Technically Speaking: Junk Email

Whatcha gonna do with all that junk? All that junk inside your… junk email folder? It’s a fair question, so we should probably discuss why junk email folders exist and how to most effectively manage them.

When I was in college in the mid 90s, I got my first email account and would excitedly punch up the St. Thomas VAX system whenever I had a chance, hoping I would have a message. I went days without a single one, and when I saw that a new email had arrived, I wanted to jump for joy. By the time I graduated, I had multiple internet mail accounts, and the messages were starting to become more of a burden than a novelty. Even then, I was receiving just a few each day.

Fast forward to now. I have email accounts with Children’s, UNMC, Google, Apple and Microsoft and receive (literally) hundreds of messages every day. One of the most notable ways I manage to get through them is that I make extensive use of junk email filters. In fact, I have one entire account that I use for junk email. Junk emails are messages that users never even want to read. Our Office 365 accounts have built-in junk folders and automatically route messages there that fulfill one or more of a set of criteria. Without these, I’d be sorting through emails endlessly, but by making good use of them, I don’t even see half the messages I receive.
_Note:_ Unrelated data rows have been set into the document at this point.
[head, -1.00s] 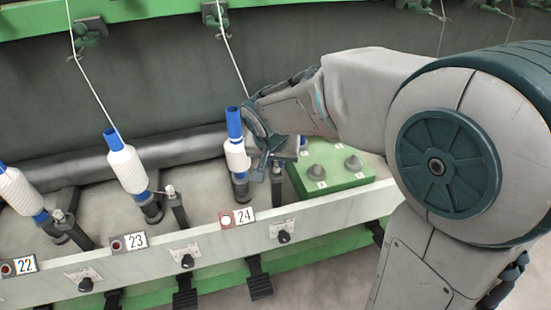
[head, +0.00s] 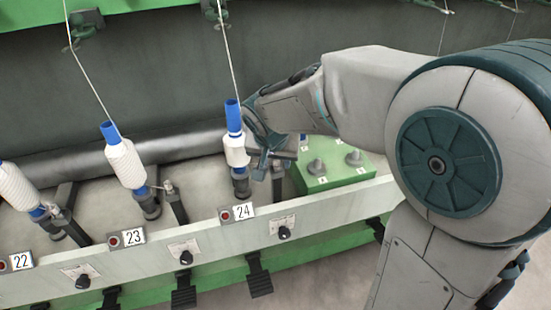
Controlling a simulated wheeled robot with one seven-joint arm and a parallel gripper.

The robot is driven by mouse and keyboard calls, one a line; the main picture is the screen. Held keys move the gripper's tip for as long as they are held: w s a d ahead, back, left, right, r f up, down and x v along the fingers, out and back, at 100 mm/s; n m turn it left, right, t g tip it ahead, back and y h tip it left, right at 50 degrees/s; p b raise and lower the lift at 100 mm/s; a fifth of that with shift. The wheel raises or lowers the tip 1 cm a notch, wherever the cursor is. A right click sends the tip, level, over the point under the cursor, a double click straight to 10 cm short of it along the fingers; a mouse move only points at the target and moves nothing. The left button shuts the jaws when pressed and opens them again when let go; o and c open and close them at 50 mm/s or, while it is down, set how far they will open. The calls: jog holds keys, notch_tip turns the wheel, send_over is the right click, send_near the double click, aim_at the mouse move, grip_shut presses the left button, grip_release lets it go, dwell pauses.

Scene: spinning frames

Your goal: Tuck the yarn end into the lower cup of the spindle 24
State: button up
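A white yarn (head: 228,45) comes down from the green guide above to the tube's top. My gripper (head: 266,165) is close against the right side of the spindle, beside its lower half. The fingers are small and dark, and I cannot tell how far apart they are. The yarn end and the lower cup are not clearly visible.
Spindle 23 (head: 125,163) and spindle 22 (head: 17,187) stand to the left with fuller white windings. A green box with grey knobs (head: 334,171) lies just right of my gripper. A pale rail with number plates (head: 130,252) runs along the front.

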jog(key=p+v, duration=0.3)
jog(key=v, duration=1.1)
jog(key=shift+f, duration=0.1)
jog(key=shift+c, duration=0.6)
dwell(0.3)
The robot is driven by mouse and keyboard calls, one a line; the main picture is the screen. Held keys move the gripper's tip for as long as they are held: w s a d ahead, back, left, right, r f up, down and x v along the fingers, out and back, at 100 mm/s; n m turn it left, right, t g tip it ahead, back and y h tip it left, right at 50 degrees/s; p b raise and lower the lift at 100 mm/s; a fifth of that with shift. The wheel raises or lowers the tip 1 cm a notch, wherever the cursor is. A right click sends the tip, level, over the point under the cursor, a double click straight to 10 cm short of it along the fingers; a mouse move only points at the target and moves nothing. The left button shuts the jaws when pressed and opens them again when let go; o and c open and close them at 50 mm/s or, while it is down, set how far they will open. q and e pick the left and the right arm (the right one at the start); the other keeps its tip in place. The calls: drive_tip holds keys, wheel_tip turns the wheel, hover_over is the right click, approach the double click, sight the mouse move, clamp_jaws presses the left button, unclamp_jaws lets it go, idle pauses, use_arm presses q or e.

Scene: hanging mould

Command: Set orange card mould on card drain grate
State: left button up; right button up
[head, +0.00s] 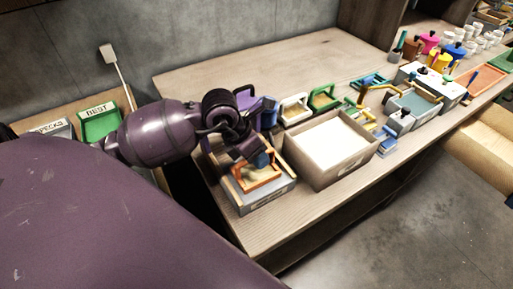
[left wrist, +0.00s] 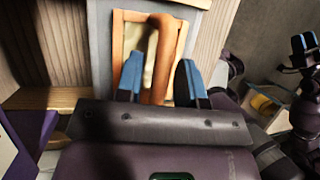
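The orange card mould (head: 258,181), a wooden frame with a raised handle, sits on the grey card drain grate (head: 265,202) at the table's near left corner. In the left wrist view the mould's orange handle (left wrist: 166,62) rises between my blue fingertips. My left gripper (head: 260,160) is over the mould; in the left wrist view (left wrist: 159,80) its fingers are apart, with a gap on the handle's left side. Whether the right finger touches the handle is unclear. My right gripper (left wrist: 304,43) shows small at the right of the left wrist view, its opening unclear.
A box with a white top surface (head: 328,146) stands close right of the grate. Purple, white and green handled moulds (head: 323,97) stand behind it. A green tray (head: 100,121) is at the left. The table's front edge runs close by.

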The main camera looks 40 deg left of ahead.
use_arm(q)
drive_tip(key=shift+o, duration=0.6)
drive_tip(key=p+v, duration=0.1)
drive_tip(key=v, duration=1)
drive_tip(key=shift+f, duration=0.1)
Does this message look like it’s sent to people on a mailing list? Junk it. How about that one?  Does it look like spam or a phishing scheme? Junk. Sounds great. But sometimes the filter messes up and messages wind up where they shouldn’t. This not only results in unwanted messages infiltrating inboxes, but also in wanted messages getting sent to junk folders.

IT leadership has heard from multiple sources that users’ junk filters have been getting inappropriately aggressive recently. We are investigating the cause, but until we find it, we recommend periodically checking your junk folder to make sure Outlook is filtering properly. I usually check mine once every few weeks and will sometimes find a message from a listserve or distribution list that I actually need. What should you do if you find the same is true?

In your junk folder, right-click on a message and click Junk. This will bring up a list of choices for you to take, including telling Outlook that it made a mistake.

You can also customize the “aggressiveness” of your junk filters by clicking on Junk Email Options (above). This will open the following window, where you can customize to your heart’s content!

If you’re having problems getting the junk email filtering process to work for you, please submit a ticket via the MyHelpDesk portal. All I ask is that you don’t send Pulse announcements straight to your junk folder! 😂  And fear not—none of you are in my junk filters! Thanks for all you do!